Der Rat, aber auch die Bezirksregierung Köln als Aufsichtsbehörde, haben bisher beim Kalkberg beide Augen zugedrückt. Sie müssen – alleine, wenn man die Rolle des Umweltamtes sieht – ihrer Verantwortung der Kontrolle nachkommen und den Kalkberg und seine Geschichte nicht einfach verdrängen, sondern endlich transparent aufarbeiten, um für die Zukunft eine wirklich vernünftige und kluge Entscheidung zu treffen und vor allem langfristig Investitionen aus Steuermitteln zu sichern. Vor allem muss das Umweltamt endlich entweder eine Liste vorlegen, was wirklich im Kalkberg noch so drin ist oder jede Chance nutzen dies herauszufinden, oder von sich aus tätig werden dies zu untersuchen. Der Hinweis auf Cyanide im Abstrom des Grundwassers reicht jetzt nicht mehr aus. In diesem Zusammenhang darf man nicht vergessen, dass die heutige Oberbürgermeisterin Henriette Reker dieses Amt in ihrem Dezernat jahrelang verantwortete.
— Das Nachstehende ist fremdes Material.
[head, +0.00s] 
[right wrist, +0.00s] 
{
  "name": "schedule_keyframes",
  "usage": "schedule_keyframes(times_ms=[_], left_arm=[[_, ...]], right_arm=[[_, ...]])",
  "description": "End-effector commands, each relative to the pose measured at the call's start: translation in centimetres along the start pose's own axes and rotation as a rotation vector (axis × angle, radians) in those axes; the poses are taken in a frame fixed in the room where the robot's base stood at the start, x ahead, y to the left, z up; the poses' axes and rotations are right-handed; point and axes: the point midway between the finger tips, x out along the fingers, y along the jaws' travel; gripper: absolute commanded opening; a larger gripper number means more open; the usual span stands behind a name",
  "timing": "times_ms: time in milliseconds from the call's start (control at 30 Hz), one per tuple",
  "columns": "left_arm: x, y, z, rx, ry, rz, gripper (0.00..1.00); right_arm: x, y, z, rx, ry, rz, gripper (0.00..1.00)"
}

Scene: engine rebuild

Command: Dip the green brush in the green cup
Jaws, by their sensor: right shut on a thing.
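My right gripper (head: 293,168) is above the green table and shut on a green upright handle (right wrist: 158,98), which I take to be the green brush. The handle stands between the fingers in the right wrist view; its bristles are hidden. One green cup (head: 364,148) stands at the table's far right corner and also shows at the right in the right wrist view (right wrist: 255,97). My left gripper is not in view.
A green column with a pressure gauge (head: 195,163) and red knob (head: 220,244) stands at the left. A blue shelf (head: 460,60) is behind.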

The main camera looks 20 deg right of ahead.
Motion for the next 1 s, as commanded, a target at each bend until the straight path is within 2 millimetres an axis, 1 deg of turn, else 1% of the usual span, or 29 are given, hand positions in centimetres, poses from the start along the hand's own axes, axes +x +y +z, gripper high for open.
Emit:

Die Redaktion weist darauf hin, dass sich die Frage nach der Intransparenz, liest man den Artikel genau, nicht auf die Werte des Grundwasserabstroms beziehen oder auf alte Gutachten, sondern auf die Frage nach den wirklichen Inhalten in der Deponie Kalkberg. Diese Frage wurde gestern auch im Rahmen der Bürgerversammlung an die Verwaltung der Stadt Köln und das Umweltamt gestellt, wurde aber von diesem nicht beantwortet. Ganz im Gegenteil, die stellvertretende Leiterin sprach von einer Kommunikationspanne, dass die Bohrungen der Statiker nicht genutzt wurden, um dort Umweltuntersuchungen vorzunehmen und mehr über die Beschaffenheit des Deponiegutes herauszufinden.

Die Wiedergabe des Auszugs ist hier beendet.